■ WORKING DATA:
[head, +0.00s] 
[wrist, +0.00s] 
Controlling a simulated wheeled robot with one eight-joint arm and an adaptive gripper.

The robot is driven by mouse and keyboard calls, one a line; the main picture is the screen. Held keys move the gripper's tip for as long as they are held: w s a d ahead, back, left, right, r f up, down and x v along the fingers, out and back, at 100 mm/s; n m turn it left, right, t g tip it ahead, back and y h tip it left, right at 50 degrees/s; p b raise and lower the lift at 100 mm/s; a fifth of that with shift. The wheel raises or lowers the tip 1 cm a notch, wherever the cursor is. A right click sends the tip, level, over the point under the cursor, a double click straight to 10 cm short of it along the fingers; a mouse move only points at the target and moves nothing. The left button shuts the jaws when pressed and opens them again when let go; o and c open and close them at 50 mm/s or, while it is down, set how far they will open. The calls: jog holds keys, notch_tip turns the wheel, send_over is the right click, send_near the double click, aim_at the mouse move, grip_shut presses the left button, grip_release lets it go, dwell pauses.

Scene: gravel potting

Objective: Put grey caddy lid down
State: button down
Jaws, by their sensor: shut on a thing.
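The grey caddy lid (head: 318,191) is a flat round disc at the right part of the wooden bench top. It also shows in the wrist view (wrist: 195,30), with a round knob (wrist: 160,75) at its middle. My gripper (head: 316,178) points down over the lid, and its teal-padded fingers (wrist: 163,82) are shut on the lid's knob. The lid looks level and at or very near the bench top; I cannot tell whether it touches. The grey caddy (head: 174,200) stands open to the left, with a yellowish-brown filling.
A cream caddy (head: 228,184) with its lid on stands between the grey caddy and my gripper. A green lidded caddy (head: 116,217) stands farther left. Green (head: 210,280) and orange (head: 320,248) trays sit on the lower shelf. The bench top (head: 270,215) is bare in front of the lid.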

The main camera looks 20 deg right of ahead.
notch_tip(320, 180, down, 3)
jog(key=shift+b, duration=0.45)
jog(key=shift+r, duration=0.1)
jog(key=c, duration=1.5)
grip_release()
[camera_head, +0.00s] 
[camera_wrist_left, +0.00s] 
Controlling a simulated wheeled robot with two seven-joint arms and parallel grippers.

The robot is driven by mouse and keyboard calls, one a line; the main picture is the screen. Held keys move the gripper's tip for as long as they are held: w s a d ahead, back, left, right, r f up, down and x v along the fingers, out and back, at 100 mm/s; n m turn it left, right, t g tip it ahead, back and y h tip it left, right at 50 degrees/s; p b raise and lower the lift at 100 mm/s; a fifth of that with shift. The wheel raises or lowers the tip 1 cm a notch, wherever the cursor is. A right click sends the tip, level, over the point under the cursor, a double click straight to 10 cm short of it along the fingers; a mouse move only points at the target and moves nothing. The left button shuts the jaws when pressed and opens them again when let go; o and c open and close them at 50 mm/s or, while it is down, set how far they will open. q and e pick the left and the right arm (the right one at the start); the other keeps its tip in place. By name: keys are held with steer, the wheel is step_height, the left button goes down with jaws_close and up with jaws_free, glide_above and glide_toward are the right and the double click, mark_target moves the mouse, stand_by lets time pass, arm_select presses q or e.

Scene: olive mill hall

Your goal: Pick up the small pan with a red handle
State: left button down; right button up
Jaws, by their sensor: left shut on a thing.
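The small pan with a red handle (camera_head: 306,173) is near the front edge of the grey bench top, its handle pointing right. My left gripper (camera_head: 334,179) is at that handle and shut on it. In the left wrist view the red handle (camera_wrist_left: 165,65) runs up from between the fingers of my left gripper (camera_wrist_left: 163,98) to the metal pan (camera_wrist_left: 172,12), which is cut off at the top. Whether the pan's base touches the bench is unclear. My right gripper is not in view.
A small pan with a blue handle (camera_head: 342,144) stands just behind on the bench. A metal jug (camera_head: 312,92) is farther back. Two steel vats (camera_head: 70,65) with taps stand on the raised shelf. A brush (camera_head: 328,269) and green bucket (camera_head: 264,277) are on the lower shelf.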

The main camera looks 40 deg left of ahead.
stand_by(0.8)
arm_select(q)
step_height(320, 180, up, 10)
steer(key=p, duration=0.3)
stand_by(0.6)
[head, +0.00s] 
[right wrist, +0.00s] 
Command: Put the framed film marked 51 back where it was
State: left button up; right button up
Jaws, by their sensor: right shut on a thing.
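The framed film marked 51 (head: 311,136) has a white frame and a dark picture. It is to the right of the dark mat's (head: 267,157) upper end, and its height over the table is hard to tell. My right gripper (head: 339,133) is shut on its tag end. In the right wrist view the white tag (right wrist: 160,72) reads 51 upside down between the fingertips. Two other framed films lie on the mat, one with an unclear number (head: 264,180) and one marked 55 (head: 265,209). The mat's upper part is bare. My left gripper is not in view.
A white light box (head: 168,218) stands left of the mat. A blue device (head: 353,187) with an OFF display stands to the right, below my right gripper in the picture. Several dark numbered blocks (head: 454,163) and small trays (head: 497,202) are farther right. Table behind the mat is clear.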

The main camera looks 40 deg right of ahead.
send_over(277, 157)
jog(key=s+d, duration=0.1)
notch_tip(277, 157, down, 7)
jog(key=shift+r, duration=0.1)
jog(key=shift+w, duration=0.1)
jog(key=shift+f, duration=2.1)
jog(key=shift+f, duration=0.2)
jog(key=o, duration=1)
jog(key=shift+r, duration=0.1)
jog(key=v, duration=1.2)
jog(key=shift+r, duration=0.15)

■ EXERCISE DESCRIPTION: Make an exact copy of the material above.

■ FINISHED TASK:
[head, +0.00s] 
[wrist, +0.00s] 
Controlling a simulated wheeled robot with one eight-joint arm and an adaptive gripper.

The robot is driven by mouse and keyboard calls, one a line; the main picture is the screen. Held keys move the gripper's tip for as long as they are held: w s a d ahead, back, left, right, r f up, down and x v along the fingers, out and back, at 100 mm/s; n m turn it left, right, t g tip it ahead, back and y h tip it left, right at 50 degrees/s; p b raise and lower the lift at 100 mm/s; a fifth of that with shift. The wheel raises or lowers the tip 1 cm a notch, wherever the cursor is. A right click sends the tip, level, over the point under the cursor, a double click straight to 10 cm short of it along the fingers; a mouse move only points at the target and moves nothing. The left button shuts the jaws when pressed and opens them again when let go; o and c open and close them at 50 mm/s or, while it is down, set how far they will open. The calls: jog holds keys, notch_tip turns the wheel, send_over is the right click, send_near the double click, aim_at the mouse move, grip_shut presses the left button, grip_release lets it go, dwell pauses.

Scene: gravel potting

Objective: Put grey caddy lid down
State: button down
Jaws, by their sensor: shut on a thing.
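The grey caddy lid (head: 318,191) is a flat round disc at the right part of the wooden bench top. It also shows in the wrist view (wrist: 195,30), with a round knob (wrist: 160,75) at its middle. My gripper (head: 316,178) points down over the lid, and its teal-padded fingers (wrist: 163,82) are shut on the lid's knob. The lid looks level and at or very near the bench top; I cannot tell whether it touches. The grey caddy (head: 174,200) stands open to the left, with a yellowish-brown filling.
A cream caddy (head: 228,184) with its lid on stands between the grey caddy and my gripper. A green lidded caddy (head: 116,217) stands farther left. Green (head: 210,280) and orange (head: 320,248) trays sit on the lower shelf. The bench top (head: 270,215) is bare in front of the lid.

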The main camera looks 20 deg right of ahead.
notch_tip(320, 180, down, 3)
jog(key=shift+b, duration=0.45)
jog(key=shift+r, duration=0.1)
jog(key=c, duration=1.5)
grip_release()
[camera_head, +0.00s] 
[camera_wrist_left, +0.00s] 
Controlling a simulated wheeled robot with two seven-joint arms and parallel grippers.

The robot is driven by mouse and keyboard calls, one a line; the main picture is the screen. Held keys move the gripper's tip for as long as they are held: w s a d ahead, back, left, right, r f up, down and x v along the fingers, out and back, at 100 mm/s; n m turn it left, right, t g tip it ahead, back and y h tip it left, right at 50 degrees/s; p b raise and lower the lift at 100 mm/s; a fifth of that with shift. The wheel raises or lowers the tip 1 cm a notch, wherever the cursor is. A right click sends the tip, level, over the point under the cursor, a double click straight to 10 cm short of it along the fingers; a mouse move only points at the target and moves nothing. The left button shuts the jaws when pressed and opens them again when let go; o and c open and close them at 50 mm/s or, while it is down, set how far they will open. q and e pick the left and the right arm (the right one at the start); the other keeps its tip in place. By name: keys are held with steer, the wheel is step_height, the left button goes down with jaws_close and up with jaws_free, glide_above and glide_toward are the right and the double click, mark_target moves the mouse, stand_by lets time pass, arm_select presses q or e.

Scene: olive mill hall

Your goal: Pick up the small pan with a red handle
State: left button down; right button up
Jaws, by their sensor: left shut on a thing.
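The small pan with a red handle (camera_head: 306,173) is near the front edge of the grey bench top, its handle pointing right. My left gripper (camera_head: 334,179) is at that handle and shut on it. In the left wrist view the red handle (camera_wrist_left: 165,65) runs up from between the fingers of my left gripper (camera_wrist_left: 163,98) to the metal pan (camera_wrist_left: 172,12), which is cut off at the top. Whether the pan's base touches the bench is unclear. My right gripper is not in view.
A small pan with a blue handle (camera_head: 342,144) stands just behind on the bench. A metal jug (camera_head: 312,92) is farther back. Two steel vats (camera_head: 70,65) with taps stand on the raised shelf. A brush (camera_head: 328,269) and green bucket (camera_head: 264,277) are on the lower shelf.

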The main camera looks 40 deg left of ahead.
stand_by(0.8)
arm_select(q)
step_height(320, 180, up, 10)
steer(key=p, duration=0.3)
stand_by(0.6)
[head, +0.00s] 
[right wrist, +0.00s] 
Command: Put the framed film marked 51 back where it was
State: left button up; right button up
Jaws, by their sensor: right shut on a thing.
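The framed film marked 51 (head: 311,136) has a white frame and a dark picture. It is to the right of the dark mat's (head: 267,157) upper end, and its height over the table is hard to tell. My right gripper (head: 339,133) is shut on its tag end. In the right wrist view the white tag (right wrist: 160,72) reads 51 upside down between the fingertips. Two other framed films lie on the mat, one with an unclear number (head: 264,180) and one marked 55 (head: 265,209). The mat's upper part is bare. My left gripper is not in view.
A white light box (head: 168,218) stands left of the mat. A blue device (head: 353,187) with an OFF display stands to the right, below my right gripper in the picture. Several dark numbered blocks (head: 454,163) and small trays (head: 497,202) are farther right. Table behind the mat is clear.

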The main camera looks 40 deg right of ahead.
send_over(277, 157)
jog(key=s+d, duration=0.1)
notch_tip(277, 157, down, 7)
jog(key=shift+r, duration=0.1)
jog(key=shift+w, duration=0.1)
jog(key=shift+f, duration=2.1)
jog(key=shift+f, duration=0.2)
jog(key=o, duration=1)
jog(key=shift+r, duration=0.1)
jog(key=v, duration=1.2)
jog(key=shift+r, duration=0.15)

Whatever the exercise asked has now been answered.